I was reading about struct s in the C language and I do not fully understand the way a struct is initialized. Please consider the below code:

#include <stdio.h>
#include <string.h>
#include <stdlib.h>

struct tnode {
    char *word;
    int count;
    struct tnode *left;
    struct tnode *right;
};


int main (void)
{
    struct tnode *root;
    struct tnode tn1;
    root = &tn1;
    printf("%d\n", root->count);

    if (root->word == NULL)
        printf("word is NULL\n");
    else
        printf("word is not NULL\n");

    if (root->right == NULL)
        printf("rightis NULL\n");
    else
        printf("right is not NULL\n");
}

Output:

0
word is NULL
right is not NULL

I can't understand why root->right is not initialized to NULL . Could someone please throw some light?

Answer 1

I can't understand why root->right is not initialized to NULL .

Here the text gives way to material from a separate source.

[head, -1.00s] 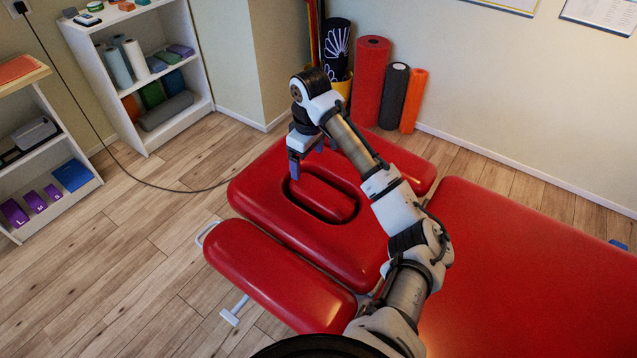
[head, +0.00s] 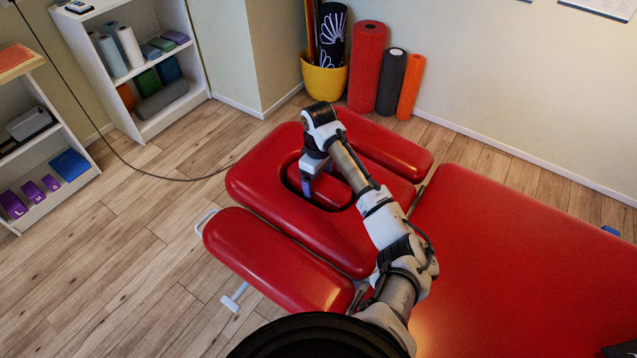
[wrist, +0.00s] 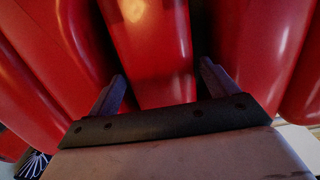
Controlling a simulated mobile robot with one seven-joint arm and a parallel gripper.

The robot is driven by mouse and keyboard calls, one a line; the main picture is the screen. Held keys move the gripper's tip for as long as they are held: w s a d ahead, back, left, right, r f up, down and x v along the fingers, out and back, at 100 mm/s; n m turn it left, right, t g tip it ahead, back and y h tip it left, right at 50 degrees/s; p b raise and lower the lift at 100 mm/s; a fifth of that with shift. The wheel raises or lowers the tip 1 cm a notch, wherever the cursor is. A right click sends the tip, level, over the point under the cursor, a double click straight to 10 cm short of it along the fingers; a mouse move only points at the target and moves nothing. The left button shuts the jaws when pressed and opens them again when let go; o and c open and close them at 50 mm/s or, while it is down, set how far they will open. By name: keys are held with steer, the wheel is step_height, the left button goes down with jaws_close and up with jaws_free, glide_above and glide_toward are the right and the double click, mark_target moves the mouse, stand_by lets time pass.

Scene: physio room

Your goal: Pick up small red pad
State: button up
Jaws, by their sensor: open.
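The small red pad (head: 329,188) lies in the oval opening of the red headrest section (head: 262,222) of the treatment table. My gripper (head: 309,190) is at the left end of that opening, pointing down, and partly hides the pad. In the wrist view the pad (wrist: 153,60) runs away from between the two fingers of my gripper (wrist: 160,88). The fingers are open, one on each side of the pad, with gaps to it. Whether the fingertips reach below its top cannot be told.
Red armrest cushions flank the headrest, one in front (head: 275,262) and one behind (head: 385,145). The long red table top (head: 530,270) is at the right. Foam rollers (head: 368,68) and a yellow pot (head: 325,78) stand by the wall.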

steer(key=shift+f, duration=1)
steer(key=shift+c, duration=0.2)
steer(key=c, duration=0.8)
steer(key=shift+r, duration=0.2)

C does only initialise variables defined globally and/or declared static be itself. All other variables are left uninitialised if not done explicitly by the code.

The code you show reads uninitialised variables. Doing so might invoke undefined behaviour. Seeing 0 or NULL is just (bad) luck. The variables could hold anything.

From the C11 Standard (draft) 6.7.9/10 :

If an object that has automatic storage duration is not initialized explicitly, its value is indeterminate. If an object that has static or thread storage duration is not initialized explicitly, then:

— if it has pointer type, it is initialized to a null pointer;

— if it has arithmetic type, it is initialized to (positive or unsigned) zero;

— if it is an aggregate, every member is initialized (recursively) according to these rules, and any padding is initialized to zero bits;

— if it is a union, the first named member is initialized (recursively) according to these rules, and any padding is initialized to zero bits;